I’m with you Greg. Those are the only baluns I use.
This is a series of insults to every installer, after the HDMI folks invented a signal transmission method not meant to go more than about two meters.
Paragraph 2: it is the fault of the installer that we are using CAT5 at all. It’s not that HDMI was invented without realizing that the cheapest installs almost always use short cables, the really fantasic installs hardly ever do, and HDMI inventors had zero clue about this.
He also states that we could wire things up properly if we could just somehow stretch ourselves and learn how to hook up an RJ45 connector with wires in the order 1, 2, 3, 4, 5, 6, 7, 8. But it’s too hard for us to learn that, he thinks.

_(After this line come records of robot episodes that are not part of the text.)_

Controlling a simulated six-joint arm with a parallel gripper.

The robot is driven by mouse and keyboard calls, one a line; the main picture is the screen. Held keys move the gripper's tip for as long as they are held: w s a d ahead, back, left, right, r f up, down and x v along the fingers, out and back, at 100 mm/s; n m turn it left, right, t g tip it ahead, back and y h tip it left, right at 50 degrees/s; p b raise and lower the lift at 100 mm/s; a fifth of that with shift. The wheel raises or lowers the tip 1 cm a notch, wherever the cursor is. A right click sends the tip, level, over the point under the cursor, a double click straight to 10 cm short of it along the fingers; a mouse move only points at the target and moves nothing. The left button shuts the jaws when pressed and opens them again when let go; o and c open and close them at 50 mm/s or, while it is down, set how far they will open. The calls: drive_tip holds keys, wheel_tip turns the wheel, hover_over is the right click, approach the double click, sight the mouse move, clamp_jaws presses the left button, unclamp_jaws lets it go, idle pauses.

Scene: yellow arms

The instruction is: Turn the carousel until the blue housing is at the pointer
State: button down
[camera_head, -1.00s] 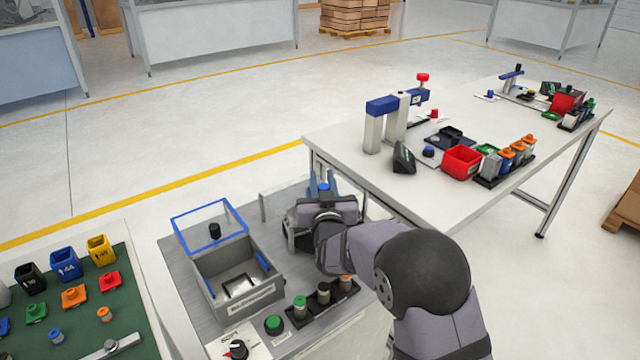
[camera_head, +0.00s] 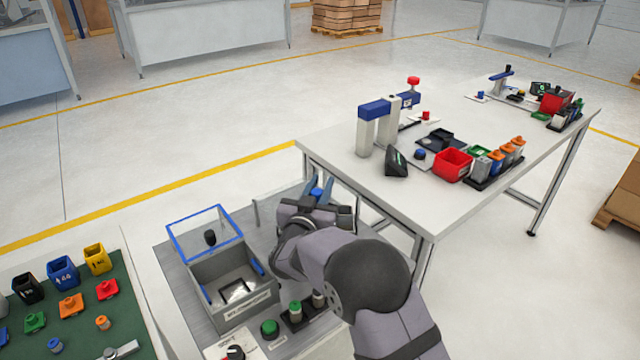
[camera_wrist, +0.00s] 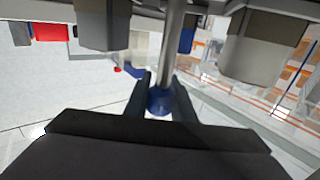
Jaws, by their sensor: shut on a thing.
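My gripper (camera_head: 316,192) is shut on a blue knob (camera_head: 316,193) at the back of the grey workbench. In the wrist view the blue knob (camera_wrist: 160,101) sits between the two dark fingers (camera_wrist: 163,98), at the end of a metal rod (camera_wrist: 175,45). Grey blocks stand on either side of the rod in the wrist view, one at left (camera_wrist: 103,25) and one at right (camera_wrist: 262,45); I cannot tell whether they are housings. A small blue patch (camera_wrist: 187,38) shows just right of the rod. My arm hides most of the carousel in the head view, and I cannot make out the pointer.
An open grey box (camera_head: 232,317) with a raised blue-framed lid (camera_head: 204,232) is left of my arm. A green button (camera_head: 270,328) and a small rack lie in front. A green mat (camera_head: 85,320) with coloured parts is far left, and a white table (camera_head: 335,158) stands behind right.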

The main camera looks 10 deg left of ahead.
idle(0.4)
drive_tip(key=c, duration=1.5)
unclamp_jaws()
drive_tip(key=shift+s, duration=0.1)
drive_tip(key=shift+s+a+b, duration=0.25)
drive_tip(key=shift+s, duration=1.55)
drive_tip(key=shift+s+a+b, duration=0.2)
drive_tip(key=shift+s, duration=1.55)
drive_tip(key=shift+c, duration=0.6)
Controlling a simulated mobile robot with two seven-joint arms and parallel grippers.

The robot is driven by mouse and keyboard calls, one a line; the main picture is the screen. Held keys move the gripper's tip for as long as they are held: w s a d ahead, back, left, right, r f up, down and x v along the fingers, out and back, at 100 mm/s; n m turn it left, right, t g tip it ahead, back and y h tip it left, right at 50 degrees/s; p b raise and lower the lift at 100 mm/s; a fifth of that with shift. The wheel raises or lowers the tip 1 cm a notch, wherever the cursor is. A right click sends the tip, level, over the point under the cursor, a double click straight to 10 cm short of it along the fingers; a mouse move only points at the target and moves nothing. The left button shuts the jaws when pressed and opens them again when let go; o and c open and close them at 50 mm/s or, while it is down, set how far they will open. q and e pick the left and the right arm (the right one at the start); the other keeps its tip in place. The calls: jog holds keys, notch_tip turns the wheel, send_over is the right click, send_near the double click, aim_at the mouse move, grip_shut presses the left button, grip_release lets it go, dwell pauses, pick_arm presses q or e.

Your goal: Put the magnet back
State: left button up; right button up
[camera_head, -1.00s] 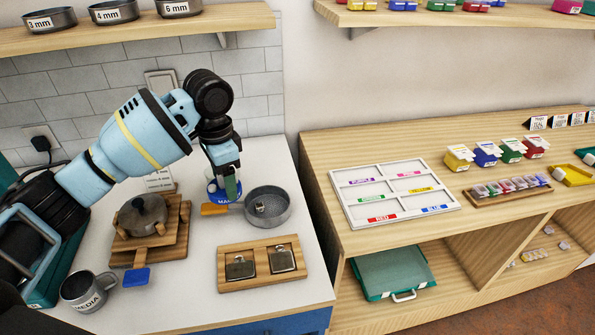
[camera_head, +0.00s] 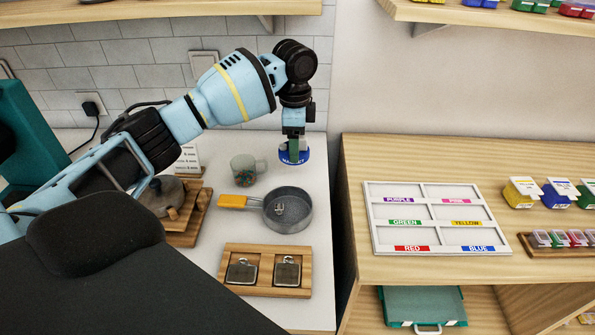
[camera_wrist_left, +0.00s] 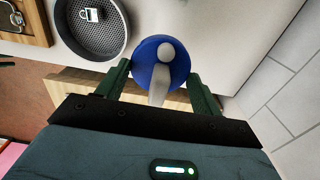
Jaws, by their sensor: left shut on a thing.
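My left gripper (camera_head: 293,142) points down at the back right of the white counter, behind the pan. The magnet looks upright. I cannot tell whether its underside touches the counter. My right gripper is not in view.
A grey pan (camera_head: 287,210) with an orange handle holds a small metal piece, close in front. The counter's right edge and tiled wall are near.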

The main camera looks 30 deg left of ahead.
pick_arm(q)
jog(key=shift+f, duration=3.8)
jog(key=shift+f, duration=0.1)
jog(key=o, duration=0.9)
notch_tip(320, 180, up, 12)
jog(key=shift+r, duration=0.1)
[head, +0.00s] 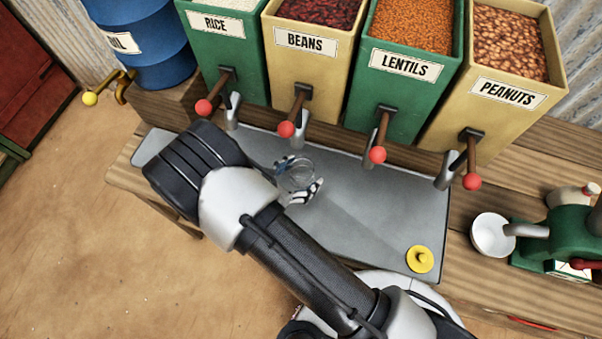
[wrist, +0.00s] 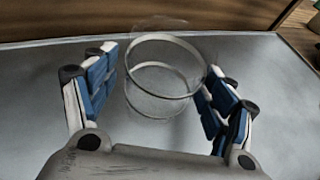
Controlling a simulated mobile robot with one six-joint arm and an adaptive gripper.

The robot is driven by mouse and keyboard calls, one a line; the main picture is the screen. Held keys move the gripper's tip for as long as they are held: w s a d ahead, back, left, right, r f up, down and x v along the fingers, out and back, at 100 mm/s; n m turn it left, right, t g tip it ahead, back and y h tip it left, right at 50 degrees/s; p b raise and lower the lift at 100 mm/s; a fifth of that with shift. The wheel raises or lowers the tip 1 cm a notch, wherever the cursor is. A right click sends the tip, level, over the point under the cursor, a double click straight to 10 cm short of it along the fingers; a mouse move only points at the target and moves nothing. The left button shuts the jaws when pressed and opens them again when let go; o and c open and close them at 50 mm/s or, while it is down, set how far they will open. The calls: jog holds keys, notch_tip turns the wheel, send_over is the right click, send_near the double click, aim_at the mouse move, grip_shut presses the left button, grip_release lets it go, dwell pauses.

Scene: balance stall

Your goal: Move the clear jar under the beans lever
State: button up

And we should take advice from this guy?
Ernie, Jeff is a very bright engineer. He knows the limitations of HDMI better than most. If you ever get a chance to sit in one of his classes, do yourself a favor and do it! By the way, ask Brent about how many tech support calls he gets due to installers not following directions on pinout of his baluns.
And Crestron does use 568B for their DM, but it is a HDBaseT, not a balun.
Installers RTFM – you have to be joking; most throw the manual out with the packaging then get on the phone and shout at Tech support and then throw the bits THEY can’t get working in a Jiffy bag and then wonder why they get charged a re-stocking fee!!!
We have units that use Jeff’s recommended wiring and get them thrown back at us by installers as useless as they don’t use ‘standard’ wiring and they have already pre terminated the whole job ‘the way they normally do it’ and ‘no were not willing to give it a go in future – our guys would forget to go with your daft wiring plan’.
Joe
So who is this manufacturer that that uses this wiring scheme?
What is the website to see and purchase them?
Joe Fernand, it’s a bit unfair of you (not to mention making you lose sales!) to imply that you make such products without telling us your company name. Your name is not like Noel Lee (wait—did I get that right?)—we don’t know the company just by seeing the name.
JoJo, this whole article refers to various companies that make “baluns” for HDMI over CAT5, usually dual CAT5.
Greg C, I don’t doubt that Jeff is a very bright engineer. The problem, for me, is that he seems to act like a True Believer when HDMI was just rammed down our throats with little regard to the reality that products don’t work together and there’s nothing about HDMI itself that even requires products to work together! HDMI is a disaster except on paper and in technical classes.



So if 568A and 568B aren’t as reliable, why don’t manufacturers dictate that it must be done another way instead of putting out known to be inferior products in fear that we can’t RTFM!?!?!